I'd be thankful if, you know, my husband suddenly really did look like Brad Pitt. Okay?
I'd be thankful if someone, I saw someone shake their head, and I don't know Brad Pitt. Okay, whoever. My wife really did look like the bottles when I walked by Victoria's Secret at the mall, because those are dummies. But anyways.
Oh, wow! Wow, I could finally have, I would really, really, really be thankful for Rolls-Royce.

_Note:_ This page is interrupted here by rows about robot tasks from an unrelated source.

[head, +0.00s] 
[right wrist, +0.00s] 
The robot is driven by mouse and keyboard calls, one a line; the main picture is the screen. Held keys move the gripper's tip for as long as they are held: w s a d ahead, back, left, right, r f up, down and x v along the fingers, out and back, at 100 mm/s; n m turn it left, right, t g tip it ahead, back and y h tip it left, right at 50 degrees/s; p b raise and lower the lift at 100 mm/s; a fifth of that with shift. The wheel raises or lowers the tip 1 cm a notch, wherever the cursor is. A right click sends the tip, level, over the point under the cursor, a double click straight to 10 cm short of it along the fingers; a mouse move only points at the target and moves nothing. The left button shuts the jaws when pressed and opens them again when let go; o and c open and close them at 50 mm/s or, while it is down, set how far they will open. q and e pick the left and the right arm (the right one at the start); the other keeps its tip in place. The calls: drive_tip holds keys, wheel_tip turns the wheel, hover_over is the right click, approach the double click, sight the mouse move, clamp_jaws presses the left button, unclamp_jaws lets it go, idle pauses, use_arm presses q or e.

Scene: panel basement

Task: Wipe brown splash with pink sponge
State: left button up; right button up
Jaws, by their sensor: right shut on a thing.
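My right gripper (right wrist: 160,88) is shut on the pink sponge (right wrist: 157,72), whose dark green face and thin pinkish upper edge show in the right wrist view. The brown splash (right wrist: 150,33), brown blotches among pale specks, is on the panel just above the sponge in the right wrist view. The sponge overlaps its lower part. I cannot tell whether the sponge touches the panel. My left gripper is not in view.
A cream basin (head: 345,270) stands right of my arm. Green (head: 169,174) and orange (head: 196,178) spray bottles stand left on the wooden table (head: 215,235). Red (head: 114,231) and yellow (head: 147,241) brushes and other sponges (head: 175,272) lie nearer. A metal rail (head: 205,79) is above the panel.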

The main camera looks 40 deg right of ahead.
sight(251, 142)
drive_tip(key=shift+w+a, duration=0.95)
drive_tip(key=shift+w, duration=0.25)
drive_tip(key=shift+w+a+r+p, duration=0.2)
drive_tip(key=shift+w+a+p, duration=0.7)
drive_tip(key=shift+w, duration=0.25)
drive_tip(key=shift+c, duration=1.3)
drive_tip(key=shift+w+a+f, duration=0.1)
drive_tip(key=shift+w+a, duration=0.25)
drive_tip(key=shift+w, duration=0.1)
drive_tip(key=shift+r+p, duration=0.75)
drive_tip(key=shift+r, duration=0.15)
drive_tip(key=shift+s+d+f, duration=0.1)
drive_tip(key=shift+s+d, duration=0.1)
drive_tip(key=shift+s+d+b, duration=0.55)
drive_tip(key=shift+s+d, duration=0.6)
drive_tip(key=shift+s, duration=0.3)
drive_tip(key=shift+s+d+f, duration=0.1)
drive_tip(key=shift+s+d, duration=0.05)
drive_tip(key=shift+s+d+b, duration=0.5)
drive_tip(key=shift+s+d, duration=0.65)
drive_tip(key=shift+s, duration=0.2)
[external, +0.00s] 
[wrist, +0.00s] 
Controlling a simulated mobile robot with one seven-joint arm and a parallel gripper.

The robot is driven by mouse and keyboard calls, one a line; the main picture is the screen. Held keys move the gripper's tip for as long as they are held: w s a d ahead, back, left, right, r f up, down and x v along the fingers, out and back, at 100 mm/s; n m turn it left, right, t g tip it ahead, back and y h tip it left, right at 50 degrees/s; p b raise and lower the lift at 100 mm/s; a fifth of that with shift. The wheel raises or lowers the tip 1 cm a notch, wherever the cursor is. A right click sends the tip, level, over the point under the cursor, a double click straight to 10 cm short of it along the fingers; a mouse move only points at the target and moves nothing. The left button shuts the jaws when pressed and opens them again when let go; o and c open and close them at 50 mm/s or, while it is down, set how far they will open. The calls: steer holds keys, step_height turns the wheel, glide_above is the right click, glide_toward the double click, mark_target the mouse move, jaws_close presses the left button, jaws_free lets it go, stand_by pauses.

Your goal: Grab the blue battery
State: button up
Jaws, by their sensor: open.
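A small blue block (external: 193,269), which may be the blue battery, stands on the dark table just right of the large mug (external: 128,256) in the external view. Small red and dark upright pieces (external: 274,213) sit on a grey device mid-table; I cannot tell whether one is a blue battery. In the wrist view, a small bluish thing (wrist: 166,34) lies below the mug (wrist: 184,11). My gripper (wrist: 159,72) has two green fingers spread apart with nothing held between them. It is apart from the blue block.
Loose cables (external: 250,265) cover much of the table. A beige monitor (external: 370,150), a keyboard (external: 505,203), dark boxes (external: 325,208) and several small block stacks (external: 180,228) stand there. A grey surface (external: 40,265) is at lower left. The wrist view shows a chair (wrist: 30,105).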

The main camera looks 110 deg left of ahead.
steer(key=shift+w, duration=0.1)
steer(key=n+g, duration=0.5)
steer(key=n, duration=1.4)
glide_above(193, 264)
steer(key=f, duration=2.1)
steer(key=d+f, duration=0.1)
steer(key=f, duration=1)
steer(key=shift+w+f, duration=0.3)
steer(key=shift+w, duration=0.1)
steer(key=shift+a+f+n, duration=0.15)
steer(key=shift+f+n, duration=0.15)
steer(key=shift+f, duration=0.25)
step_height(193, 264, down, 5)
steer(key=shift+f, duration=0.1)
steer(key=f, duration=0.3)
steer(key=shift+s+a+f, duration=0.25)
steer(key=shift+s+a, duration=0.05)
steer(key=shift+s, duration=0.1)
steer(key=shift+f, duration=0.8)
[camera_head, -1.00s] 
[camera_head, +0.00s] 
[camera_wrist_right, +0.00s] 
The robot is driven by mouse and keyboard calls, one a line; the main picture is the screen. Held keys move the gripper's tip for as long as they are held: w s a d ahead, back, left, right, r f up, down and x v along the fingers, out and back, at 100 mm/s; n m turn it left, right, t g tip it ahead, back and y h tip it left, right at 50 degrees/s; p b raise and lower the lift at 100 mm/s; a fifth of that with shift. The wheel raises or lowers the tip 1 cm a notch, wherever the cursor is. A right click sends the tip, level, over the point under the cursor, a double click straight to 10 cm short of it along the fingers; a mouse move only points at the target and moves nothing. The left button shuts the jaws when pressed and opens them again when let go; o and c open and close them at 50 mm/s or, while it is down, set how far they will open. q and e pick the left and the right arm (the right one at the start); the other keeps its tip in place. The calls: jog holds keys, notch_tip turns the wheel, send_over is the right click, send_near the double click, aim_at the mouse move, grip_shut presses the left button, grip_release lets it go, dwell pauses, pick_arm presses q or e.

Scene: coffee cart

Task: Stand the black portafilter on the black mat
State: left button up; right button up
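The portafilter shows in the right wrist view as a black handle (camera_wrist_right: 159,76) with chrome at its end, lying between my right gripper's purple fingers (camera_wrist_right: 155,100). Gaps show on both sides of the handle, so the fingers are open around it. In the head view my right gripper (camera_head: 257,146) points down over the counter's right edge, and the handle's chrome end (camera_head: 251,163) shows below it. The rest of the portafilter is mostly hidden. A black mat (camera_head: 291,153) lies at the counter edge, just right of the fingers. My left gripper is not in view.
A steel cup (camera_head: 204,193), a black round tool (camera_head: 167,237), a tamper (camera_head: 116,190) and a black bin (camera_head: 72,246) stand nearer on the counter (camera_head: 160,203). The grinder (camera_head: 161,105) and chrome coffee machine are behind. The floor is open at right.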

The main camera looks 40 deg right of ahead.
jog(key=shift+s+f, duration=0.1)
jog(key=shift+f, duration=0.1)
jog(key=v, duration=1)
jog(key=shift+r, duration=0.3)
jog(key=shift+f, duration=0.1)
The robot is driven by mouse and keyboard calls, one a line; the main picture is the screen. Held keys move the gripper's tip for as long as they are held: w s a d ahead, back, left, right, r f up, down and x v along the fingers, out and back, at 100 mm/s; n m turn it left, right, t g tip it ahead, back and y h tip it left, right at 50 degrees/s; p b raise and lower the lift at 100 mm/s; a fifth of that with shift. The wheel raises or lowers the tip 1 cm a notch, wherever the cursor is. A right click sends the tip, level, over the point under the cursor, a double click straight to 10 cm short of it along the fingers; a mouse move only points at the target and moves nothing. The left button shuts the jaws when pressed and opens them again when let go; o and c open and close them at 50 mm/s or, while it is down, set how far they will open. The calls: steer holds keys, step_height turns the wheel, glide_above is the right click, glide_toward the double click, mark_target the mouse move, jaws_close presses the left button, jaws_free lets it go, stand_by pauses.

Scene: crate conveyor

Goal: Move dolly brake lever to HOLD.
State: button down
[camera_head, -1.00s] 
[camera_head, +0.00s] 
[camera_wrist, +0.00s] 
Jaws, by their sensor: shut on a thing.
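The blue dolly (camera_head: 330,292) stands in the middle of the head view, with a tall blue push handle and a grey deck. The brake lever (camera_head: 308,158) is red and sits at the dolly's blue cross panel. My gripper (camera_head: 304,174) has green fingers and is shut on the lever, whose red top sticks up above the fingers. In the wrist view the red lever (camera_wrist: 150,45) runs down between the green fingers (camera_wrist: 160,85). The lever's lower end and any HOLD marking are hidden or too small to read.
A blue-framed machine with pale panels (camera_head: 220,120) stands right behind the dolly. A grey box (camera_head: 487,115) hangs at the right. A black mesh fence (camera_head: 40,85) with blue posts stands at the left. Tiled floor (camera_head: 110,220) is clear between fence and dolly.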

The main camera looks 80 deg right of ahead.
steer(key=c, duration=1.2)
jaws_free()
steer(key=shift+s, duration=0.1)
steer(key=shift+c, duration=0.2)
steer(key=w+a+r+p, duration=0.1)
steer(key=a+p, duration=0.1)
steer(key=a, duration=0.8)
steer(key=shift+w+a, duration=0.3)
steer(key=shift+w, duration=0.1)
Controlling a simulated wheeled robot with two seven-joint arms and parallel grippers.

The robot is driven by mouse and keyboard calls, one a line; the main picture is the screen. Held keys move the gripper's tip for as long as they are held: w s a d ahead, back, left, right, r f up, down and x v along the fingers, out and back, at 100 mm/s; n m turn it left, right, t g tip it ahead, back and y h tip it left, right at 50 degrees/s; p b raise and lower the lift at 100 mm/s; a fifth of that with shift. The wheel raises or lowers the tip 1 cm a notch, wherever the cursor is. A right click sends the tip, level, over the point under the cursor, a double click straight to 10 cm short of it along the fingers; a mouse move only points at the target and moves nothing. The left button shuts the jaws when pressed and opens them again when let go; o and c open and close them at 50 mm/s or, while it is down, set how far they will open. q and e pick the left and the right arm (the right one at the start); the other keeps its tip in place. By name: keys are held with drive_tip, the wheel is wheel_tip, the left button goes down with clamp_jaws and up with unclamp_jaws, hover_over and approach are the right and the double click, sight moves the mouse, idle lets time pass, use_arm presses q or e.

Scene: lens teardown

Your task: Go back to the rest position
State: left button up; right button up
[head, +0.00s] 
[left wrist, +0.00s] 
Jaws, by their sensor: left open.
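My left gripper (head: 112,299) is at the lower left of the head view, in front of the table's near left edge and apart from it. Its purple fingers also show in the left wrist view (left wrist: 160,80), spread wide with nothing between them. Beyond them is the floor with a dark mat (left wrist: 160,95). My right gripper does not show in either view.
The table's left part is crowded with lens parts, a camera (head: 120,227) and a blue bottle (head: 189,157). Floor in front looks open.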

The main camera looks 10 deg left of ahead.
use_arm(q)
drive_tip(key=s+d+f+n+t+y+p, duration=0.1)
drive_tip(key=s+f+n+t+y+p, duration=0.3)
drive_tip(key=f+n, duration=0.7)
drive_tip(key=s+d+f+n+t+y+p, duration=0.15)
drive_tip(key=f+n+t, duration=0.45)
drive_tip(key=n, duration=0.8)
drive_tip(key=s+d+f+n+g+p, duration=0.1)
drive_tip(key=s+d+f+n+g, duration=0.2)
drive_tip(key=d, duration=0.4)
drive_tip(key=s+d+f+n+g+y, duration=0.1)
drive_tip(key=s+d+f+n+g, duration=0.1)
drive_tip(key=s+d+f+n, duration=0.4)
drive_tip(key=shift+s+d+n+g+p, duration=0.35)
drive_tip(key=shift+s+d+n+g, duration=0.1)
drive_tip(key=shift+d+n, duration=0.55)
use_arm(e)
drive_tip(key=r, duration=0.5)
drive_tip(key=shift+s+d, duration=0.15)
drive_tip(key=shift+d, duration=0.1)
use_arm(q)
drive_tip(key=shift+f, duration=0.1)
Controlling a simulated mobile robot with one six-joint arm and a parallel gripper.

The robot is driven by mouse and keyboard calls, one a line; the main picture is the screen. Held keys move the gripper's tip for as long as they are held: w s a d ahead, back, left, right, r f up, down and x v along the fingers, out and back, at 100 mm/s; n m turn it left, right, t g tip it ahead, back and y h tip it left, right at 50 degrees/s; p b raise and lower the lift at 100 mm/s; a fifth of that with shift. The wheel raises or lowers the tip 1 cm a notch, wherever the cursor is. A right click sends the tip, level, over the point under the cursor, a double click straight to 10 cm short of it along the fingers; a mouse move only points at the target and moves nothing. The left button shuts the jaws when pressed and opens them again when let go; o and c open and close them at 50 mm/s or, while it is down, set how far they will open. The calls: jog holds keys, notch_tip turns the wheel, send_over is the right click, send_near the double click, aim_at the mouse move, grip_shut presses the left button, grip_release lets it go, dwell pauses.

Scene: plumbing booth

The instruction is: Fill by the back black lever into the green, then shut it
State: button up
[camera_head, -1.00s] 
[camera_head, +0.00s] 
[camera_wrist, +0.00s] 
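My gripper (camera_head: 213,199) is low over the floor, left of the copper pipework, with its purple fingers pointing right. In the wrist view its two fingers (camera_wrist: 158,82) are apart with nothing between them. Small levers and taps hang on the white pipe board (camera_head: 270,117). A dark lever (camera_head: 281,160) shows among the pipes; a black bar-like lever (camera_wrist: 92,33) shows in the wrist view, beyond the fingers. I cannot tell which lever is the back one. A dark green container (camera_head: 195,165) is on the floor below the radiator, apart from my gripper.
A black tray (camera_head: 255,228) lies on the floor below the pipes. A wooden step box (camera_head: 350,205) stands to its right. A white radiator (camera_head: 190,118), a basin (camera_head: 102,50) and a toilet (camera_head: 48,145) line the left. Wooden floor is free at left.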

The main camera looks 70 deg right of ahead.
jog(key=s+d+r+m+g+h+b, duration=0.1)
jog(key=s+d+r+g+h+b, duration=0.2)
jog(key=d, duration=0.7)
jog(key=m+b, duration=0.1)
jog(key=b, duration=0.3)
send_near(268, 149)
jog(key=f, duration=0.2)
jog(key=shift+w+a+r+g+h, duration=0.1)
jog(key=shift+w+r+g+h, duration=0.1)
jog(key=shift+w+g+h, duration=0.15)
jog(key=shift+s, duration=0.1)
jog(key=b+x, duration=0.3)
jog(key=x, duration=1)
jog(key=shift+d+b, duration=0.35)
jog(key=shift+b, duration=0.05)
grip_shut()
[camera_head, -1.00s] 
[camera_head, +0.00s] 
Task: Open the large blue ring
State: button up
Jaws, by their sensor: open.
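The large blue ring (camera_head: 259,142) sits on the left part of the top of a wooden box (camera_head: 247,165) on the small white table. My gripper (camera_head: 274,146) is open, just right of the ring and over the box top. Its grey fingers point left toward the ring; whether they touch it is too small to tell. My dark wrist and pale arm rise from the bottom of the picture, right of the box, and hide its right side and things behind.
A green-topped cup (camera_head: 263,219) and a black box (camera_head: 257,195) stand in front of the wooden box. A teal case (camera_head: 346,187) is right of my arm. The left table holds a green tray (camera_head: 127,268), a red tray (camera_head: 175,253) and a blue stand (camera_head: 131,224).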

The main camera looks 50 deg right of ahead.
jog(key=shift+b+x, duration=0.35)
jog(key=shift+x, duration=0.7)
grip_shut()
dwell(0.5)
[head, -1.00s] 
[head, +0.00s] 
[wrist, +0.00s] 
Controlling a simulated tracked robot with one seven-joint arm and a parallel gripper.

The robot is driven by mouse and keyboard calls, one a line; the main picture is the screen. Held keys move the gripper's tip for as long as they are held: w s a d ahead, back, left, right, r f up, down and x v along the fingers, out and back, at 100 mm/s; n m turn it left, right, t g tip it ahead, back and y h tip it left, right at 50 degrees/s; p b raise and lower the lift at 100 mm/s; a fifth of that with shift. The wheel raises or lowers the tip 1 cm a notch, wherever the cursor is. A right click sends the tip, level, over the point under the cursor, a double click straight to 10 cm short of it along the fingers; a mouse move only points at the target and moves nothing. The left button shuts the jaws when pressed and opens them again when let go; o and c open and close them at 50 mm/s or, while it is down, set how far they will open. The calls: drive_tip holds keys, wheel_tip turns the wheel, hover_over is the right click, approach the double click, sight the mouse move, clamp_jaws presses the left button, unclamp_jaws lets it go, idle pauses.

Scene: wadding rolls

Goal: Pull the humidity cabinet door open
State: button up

Ah, no, I don't want to be selfish, God. Just give me a Jack Mark, okay? That's what I'd be thankful for. You'd probably start making a list. Here's all the things where God shows up, I'll be thankful for. You finally fall asleep, you know, at five o'clock in the morning, or maybe when the sun comes up, because you've now thought about all the things you would be thankful for. And then you wake up. And the first thing in your mind is, oh, wow, today is the day that God gives me everything I'm thankful for. But it's sort of cold, and you sit up and you realize that you're sitting out in the field, your house is gone. But, you know, the opposite of, I'll give you everything that you're thankful for is I won't give you something you won't be thankful for.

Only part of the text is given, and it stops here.